生きている限り常に眼前にあり続ける自分の姿。それが自分の納得のいく容姿をしていない時の悲しみはあまりにも大きい。
美容室で髪を短く切られすぎた時の絶望感と言えばお分かりいただけるだろうか。他人からすればなんてことない小さな変化でも、自分にとって自分の身嗜みにおけるコンディションの整い具合はまさに死活問題である。
誰も自分のことなんて見ていないのは分かっている。でも自分は自分のことをいつも見ているのだ。鏡の向こうの世界に暮らす、自分によく似たあの人には、できる限り美しくあって欲しい。
髪の毛に限った話ではない。上着やスニーカーひとつとっても、それを着て、履いているだけで嬉しいと思えるものをいつも身に纏って生きていたい。
なぜここまでこだわるかと言うと、容姿に関することで、僕は忘れられない苦い思い出がある。
中学生の時に所属していたバスケットボール部の顧問が部員に丸坊主あるいはそれに準ずる短髪を要求する人で、毎年夏休みが近くなると部員の過半数がその昭和の匂いが漂う理不尽なルールに渋々従って髪を短くしていた。
体育館の横にある技術棟の一室で顧問の先生がバリカンを持って部員の頭を刈り上げていた。完全に狂った教育である。野球部でもないのに坊主頭が大量に生産されていった。いやよく考えたら野球部=坊主の方式すらおかしい。

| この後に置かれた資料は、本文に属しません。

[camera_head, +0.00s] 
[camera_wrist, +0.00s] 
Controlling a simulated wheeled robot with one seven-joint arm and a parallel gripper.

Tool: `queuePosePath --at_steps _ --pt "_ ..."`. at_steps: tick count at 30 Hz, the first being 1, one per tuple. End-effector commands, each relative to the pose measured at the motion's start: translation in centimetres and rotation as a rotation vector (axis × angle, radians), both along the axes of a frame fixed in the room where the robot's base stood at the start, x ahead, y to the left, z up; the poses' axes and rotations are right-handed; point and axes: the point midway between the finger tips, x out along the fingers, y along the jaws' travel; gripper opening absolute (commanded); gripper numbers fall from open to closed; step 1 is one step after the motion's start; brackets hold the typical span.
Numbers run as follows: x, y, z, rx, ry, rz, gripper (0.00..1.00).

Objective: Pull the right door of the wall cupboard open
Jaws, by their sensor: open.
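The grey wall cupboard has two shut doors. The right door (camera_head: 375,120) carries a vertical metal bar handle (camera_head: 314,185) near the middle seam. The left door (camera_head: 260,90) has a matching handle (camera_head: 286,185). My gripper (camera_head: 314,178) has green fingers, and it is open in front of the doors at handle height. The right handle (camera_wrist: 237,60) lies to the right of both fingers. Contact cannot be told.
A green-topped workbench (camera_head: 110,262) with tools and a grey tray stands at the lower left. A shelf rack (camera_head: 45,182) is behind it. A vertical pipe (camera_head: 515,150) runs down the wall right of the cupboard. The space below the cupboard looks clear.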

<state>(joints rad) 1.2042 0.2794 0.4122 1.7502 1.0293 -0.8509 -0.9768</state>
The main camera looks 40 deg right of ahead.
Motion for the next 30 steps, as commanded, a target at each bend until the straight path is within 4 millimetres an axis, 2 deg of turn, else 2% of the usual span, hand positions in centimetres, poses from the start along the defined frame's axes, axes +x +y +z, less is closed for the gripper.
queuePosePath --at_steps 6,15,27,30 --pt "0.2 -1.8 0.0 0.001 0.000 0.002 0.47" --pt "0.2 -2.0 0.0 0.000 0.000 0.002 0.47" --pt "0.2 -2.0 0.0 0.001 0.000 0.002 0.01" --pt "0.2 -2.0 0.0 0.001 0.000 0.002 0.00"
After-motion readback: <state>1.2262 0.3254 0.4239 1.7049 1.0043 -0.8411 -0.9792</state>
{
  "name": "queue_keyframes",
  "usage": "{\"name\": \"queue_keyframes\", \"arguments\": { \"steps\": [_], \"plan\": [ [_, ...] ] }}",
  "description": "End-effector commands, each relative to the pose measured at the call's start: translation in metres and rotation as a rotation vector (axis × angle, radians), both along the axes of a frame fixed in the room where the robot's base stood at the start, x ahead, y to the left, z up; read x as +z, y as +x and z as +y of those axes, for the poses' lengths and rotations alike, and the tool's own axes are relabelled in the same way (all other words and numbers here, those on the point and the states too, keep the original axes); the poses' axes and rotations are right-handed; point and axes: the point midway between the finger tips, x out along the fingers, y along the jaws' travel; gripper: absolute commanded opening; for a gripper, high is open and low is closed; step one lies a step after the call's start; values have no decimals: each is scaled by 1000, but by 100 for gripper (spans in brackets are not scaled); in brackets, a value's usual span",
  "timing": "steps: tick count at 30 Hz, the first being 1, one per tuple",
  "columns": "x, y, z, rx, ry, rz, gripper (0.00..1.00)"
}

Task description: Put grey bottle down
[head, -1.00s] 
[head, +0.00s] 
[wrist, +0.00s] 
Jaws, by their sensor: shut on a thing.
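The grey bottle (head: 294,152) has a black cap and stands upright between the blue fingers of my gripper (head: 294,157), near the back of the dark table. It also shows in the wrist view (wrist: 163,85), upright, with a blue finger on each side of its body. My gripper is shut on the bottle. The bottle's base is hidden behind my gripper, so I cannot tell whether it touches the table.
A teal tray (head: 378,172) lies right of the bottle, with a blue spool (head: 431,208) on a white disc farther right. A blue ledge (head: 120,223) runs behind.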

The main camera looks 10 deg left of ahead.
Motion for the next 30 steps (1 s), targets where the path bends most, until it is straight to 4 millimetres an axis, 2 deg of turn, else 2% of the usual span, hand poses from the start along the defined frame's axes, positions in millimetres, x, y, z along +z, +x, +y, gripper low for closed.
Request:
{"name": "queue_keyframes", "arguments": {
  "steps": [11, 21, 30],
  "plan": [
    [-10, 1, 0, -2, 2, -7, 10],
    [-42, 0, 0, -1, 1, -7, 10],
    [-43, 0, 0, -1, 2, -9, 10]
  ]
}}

僕は一年目は何とかごまかして目立たぬようにやり過ごしたのだが、上級生になった二年目は顧問に目を付けられ逃げ切ることができず、泣く泣く学校の近くにある散髪屋で6ミリのバリカンを使って大切な髪を削ぎ落とした。
おしゃれなソフトモヒカンとかではない。完全な丸刈り頭。出所後もしくは服役中にしか見えなかった。お勤めもしてないのにご苦労様である。なぜこの国は悪いことをした人間は髪を短くするのだろう。そして僕はなぜ悪いこともしていないのに頭を丸めているのだろう。
鏡を見た瞬間の悲しみは今でも鮮明に覚えている。あまりのショックで数日間食欲をなくし食べ物が喉を通らなかった。周りの友達は僕に気を遣って似合っていると言ってくれたが、人から見られてどうかはこの際重要ではない。自分がどう感じているかが全てなのだ。
シチュエーションはかなり違うが、僕はハウルに心から同情した。自分にとって好ましくない容姿になるだけで生きることが何もかも苦痛に変わる。ご飯の味がしなくなる。そうだ、人は美しくなければ生きていたって仕方ない。
ハウルの言葉を聞いた後に怒ったソフィーがこう言った。私は美しかったことなんて一度もないと。
観ている人はこれまたそんなことはないと思ったはずだ。ソフィーは魅力的でとても可愛い。そもそもジブリのヒロインが美しくないはずがない。
だがこの場合もまた人から見てどうかは大事ではなく、ソフィー自身がそう感じていることに意味がある。おそらく彼女の言う美しさとはお洒落をして華やかさを身に纏った同年代の女の子のことを指しており、きっと帽子屋で地味な生活を送る自分を嫌った意図が込められていた。
美しさの定義は人それぞれである。他人に推し量れるものではなく、もしかすると自分でもよく分からないものかもしれない。
ハウルの動く城を観る度にいつもこのことを考える。分からないなりに、せめて人間らしく、自我を損なわない、自分で美しいと思える姿かたちでありたいと心から思う。